Semoga kelak akan ada Katarsis-katarsis selanjutnya yang mewarnai dunia perbukuan, khususnya dunia genre thriller di Indonesia. Bukan sekedar cerita thriller tak bernilai. Tetapi juga yang memiliki nilai moral serta pelajaran-pelajaran tentang hidup yang bisa dipetik hikmahnya setelah membaca buku tersebut.

Kamis, 31 Oktober 2013

Tara, Ello dan Alfons: Katarsis



Tara Johandi, seorang gadis belia berpikiran dewasa, putri dari pasangan Bara dan Tari Johandi yang merasa lahir dari orang tua yang salah. Sejak kecil Tara sudah membenci kedua orangtuanya, namanya, dan keadaan di sekitarnya. Tak ada panggilan ayah atau ibu kepada kedua orangtuanya, yang ada hanyalah panggilan nama, Bara, atau Tari kepada mereka. Saking bencinya, Tara juga tak ingin dipanggil sesuai namanya, nama gabungan antara Bara dan Tari. Obsesi Tara sejak kecil memang sudah terlihat aneh, ia akan merasa berdesir dan mempunyai sebuah perasaan yang tak tergambarkan apabila ia melihat atau membaui darah, hal ini pula yang membuatnya tak takut kepada siapapun, bahkan untuk melakukan tindakan keji sekalipun. Empat orang anggota keluarga telah menjadi korban kebiadabannya, suatu kebiadaban yang didasarkan rasa benci pada mereka, serta rasa takjub terhadap darah. Satu lagi obsesi aneh Tara yaitu mengenai uang logam lima rupiah. Uang yang selalu dipegangnya, dibawanya kemana saja, hasil dari pengalaman waktu kecilnya saat ia bertemu seseorang yang nantinya mempunyai obsesi besar terhadap diri Tara.

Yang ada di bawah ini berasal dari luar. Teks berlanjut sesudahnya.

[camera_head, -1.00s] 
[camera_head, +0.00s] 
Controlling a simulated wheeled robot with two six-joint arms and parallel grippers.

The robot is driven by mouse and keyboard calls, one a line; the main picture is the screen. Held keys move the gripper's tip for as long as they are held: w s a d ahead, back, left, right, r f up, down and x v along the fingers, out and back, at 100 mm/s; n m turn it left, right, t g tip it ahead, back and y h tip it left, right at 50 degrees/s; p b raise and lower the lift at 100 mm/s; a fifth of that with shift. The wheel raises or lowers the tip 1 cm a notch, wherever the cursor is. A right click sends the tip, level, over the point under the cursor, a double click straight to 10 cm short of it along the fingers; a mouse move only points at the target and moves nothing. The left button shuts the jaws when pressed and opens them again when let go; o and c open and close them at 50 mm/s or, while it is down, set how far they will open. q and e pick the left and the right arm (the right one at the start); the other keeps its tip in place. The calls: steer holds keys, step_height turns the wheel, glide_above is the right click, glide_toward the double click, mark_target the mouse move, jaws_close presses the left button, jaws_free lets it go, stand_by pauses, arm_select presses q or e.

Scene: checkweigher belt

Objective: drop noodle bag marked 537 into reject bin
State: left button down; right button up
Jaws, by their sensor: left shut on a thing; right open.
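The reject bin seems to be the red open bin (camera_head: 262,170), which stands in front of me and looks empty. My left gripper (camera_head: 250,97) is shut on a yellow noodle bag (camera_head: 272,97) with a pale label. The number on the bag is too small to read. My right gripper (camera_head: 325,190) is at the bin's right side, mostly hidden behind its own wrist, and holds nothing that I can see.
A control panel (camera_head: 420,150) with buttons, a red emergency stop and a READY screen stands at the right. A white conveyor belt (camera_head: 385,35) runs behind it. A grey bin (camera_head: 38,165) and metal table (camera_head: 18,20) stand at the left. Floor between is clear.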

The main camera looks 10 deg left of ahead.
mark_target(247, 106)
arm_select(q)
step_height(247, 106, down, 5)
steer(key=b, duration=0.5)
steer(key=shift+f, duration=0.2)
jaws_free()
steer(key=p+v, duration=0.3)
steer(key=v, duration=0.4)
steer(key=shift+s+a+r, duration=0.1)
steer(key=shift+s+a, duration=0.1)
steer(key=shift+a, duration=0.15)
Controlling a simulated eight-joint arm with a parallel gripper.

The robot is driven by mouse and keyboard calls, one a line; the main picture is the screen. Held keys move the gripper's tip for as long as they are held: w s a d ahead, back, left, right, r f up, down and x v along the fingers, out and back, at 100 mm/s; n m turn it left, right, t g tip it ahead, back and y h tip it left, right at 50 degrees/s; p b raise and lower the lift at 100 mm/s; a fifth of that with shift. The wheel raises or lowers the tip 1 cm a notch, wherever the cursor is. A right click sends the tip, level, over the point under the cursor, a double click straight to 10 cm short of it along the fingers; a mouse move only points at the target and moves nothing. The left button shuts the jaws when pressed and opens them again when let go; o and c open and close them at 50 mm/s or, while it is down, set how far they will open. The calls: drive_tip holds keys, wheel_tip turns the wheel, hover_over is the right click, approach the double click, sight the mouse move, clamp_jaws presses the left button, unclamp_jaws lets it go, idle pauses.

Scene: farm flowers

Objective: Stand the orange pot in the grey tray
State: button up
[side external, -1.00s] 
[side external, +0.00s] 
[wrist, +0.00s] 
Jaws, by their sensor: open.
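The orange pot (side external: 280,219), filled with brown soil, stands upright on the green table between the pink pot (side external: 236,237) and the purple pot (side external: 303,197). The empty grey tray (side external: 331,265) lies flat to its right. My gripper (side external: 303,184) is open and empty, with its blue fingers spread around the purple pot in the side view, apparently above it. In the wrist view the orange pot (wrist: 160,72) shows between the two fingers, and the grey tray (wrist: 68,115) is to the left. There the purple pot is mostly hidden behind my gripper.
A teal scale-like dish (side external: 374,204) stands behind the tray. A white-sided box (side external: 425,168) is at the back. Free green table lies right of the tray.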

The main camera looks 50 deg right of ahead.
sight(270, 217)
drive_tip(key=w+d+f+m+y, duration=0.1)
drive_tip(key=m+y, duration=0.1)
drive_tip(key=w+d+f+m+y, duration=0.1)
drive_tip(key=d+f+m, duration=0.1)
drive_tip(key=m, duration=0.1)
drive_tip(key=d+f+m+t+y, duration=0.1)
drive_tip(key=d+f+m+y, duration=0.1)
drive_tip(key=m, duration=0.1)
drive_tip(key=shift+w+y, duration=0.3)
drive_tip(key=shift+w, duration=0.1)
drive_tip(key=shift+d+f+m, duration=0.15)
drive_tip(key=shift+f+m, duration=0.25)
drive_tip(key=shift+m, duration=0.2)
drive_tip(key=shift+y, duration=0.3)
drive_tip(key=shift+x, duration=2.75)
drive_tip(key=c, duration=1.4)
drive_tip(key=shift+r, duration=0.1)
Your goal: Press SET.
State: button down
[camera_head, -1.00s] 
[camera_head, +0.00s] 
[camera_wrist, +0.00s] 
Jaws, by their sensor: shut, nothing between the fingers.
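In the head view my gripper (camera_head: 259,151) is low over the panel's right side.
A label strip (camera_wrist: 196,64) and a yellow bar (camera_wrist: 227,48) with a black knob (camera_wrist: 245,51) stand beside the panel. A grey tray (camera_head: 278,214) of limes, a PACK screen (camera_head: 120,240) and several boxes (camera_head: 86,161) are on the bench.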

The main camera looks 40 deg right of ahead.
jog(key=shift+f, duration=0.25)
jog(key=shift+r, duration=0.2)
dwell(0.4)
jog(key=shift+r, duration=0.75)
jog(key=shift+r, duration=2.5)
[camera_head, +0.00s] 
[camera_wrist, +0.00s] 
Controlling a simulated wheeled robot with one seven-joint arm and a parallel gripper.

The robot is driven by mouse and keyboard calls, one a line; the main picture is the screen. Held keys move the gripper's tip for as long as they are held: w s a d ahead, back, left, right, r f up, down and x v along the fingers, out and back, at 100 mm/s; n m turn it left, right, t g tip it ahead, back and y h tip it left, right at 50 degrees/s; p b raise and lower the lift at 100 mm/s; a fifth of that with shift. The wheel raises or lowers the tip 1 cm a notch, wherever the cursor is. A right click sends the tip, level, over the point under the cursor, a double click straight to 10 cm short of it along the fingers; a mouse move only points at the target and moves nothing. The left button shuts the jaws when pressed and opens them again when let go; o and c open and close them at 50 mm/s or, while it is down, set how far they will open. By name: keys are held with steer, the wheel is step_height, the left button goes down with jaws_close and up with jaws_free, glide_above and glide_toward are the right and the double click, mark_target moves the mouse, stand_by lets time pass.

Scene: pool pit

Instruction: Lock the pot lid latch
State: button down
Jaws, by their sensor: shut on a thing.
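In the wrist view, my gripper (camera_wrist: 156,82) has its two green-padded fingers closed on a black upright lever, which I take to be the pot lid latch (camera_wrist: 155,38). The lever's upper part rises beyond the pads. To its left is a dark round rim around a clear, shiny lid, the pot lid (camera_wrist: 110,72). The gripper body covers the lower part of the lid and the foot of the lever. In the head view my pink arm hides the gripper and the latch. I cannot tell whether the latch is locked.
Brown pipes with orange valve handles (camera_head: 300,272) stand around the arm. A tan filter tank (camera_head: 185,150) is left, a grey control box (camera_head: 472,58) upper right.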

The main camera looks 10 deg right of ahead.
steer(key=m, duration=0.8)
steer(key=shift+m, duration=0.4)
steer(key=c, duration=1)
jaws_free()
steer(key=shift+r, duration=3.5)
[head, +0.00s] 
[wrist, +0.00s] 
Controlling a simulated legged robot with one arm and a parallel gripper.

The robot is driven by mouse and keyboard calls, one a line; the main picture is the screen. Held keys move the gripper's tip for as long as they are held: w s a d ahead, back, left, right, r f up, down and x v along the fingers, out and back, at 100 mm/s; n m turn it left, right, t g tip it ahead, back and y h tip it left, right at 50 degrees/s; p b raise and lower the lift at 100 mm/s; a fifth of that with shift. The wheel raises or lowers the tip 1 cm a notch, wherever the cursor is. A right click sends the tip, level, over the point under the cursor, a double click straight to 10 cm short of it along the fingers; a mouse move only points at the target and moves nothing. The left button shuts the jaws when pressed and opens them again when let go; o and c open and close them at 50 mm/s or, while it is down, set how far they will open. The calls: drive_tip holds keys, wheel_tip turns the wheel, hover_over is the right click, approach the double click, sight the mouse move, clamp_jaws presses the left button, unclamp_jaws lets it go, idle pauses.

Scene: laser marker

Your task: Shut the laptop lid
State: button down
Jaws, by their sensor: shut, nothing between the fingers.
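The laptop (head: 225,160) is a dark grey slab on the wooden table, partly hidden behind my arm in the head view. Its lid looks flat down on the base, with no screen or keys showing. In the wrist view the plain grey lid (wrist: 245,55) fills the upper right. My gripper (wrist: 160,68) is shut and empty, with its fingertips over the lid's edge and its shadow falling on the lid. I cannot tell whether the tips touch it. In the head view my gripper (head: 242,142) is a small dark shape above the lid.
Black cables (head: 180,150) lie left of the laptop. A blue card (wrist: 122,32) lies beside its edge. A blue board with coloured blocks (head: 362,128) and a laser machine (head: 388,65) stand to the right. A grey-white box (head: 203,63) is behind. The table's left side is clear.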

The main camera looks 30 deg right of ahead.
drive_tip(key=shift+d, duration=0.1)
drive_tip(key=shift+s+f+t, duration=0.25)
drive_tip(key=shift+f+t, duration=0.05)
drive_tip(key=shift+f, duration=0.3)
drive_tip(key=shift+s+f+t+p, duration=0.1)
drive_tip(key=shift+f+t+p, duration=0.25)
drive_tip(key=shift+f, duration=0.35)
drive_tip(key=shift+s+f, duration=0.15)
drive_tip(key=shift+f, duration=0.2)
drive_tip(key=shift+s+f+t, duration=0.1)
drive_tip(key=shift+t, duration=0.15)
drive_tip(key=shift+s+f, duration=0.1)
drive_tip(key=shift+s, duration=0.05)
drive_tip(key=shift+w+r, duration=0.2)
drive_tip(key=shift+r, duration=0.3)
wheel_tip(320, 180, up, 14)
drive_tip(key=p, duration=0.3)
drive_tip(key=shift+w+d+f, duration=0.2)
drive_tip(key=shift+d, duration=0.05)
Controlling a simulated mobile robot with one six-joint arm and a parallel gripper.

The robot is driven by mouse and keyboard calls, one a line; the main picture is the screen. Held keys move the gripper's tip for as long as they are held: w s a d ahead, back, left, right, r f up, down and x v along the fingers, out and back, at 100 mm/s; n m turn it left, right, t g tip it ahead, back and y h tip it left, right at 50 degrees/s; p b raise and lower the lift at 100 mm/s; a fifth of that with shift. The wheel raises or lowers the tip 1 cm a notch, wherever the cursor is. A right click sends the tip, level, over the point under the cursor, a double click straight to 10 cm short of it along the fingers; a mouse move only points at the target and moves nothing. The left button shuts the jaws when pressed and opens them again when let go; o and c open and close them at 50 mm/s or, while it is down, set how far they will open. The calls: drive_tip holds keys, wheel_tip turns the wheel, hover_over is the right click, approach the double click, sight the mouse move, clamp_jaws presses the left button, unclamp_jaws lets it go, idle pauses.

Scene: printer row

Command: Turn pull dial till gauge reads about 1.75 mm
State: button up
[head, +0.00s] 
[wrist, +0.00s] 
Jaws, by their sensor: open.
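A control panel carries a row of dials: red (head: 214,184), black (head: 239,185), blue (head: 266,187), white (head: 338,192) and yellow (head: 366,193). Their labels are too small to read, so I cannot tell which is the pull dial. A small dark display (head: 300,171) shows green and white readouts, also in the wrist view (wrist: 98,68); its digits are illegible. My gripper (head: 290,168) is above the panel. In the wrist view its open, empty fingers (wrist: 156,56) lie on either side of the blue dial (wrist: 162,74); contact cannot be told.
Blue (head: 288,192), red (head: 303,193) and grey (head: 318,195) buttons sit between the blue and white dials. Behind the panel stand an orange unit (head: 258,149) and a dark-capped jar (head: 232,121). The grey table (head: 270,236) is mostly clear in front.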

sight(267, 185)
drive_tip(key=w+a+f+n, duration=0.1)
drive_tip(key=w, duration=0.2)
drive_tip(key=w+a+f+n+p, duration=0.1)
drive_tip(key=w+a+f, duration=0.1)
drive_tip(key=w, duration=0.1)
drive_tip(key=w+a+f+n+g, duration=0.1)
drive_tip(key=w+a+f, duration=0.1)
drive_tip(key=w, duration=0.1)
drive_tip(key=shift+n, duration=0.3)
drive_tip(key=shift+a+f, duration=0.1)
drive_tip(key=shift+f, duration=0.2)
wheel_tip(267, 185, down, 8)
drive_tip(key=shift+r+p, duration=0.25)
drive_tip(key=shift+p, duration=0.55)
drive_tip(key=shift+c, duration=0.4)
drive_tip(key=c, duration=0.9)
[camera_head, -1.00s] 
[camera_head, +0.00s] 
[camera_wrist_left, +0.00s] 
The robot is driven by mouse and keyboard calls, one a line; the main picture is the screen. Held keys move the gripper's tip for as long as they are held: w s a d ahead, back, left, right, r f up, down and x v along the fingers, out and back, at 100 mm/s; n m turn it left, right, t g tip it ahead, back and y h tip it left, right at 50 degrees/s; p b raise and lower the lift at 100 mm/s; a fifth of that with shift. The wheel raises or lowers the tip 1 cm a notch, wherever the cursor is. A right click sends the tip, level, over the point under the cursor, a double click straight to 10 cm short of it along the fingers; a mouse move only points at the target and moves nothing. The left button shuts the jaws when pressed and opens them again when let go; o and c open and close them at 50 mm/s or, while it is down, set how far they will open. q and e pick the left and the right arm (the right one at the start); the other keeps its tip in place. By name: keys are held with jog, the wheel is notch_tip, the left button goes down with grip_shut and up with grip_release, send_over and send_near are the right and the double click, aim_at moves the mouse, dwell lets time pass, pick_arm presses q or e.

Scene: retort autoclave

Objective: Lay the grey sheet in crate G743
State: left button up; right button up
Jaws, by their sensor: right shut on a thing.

Marcello Ponty, biasa dipanggil Ello, seorang laki-laki yang lahir dari keluarga brokenhome. Ello mempunyai sebuah kelainan yaitu tidak bisa merasaka rasa sakit. Ini kali kedua saya menemukan tokoh yang mengalami kelainan ini. Sebelumnya, ada seorang tokoh di buku The Girl Who Played with Fire yang juga mengalami keadaan seperti ini. Ello yang jauh dari ayahnya tiba-tiba pulang ke rumah ayahnya, ia tahu semua yang telah dilakukan oleh ayahnya, mengenai kotak perkakas, serta mengenai obsesi ayahnya terhadap permainan harta karun dengan menggunakan kotak perkakas sebagai kotak harta karun dan manusia yang dimasukkan ke dalamnya sebagi harta karunnya. Ia mengikuti jejak ayahnya bermain pencarian harta karun dengan satu orang gadis obsesinya selama ini, yaitu Tara Johandi, yang dulu merupakan seorang gadis kecil yang ia beri koin lima rupiah sebagai obat untuk menahan rasa sakit.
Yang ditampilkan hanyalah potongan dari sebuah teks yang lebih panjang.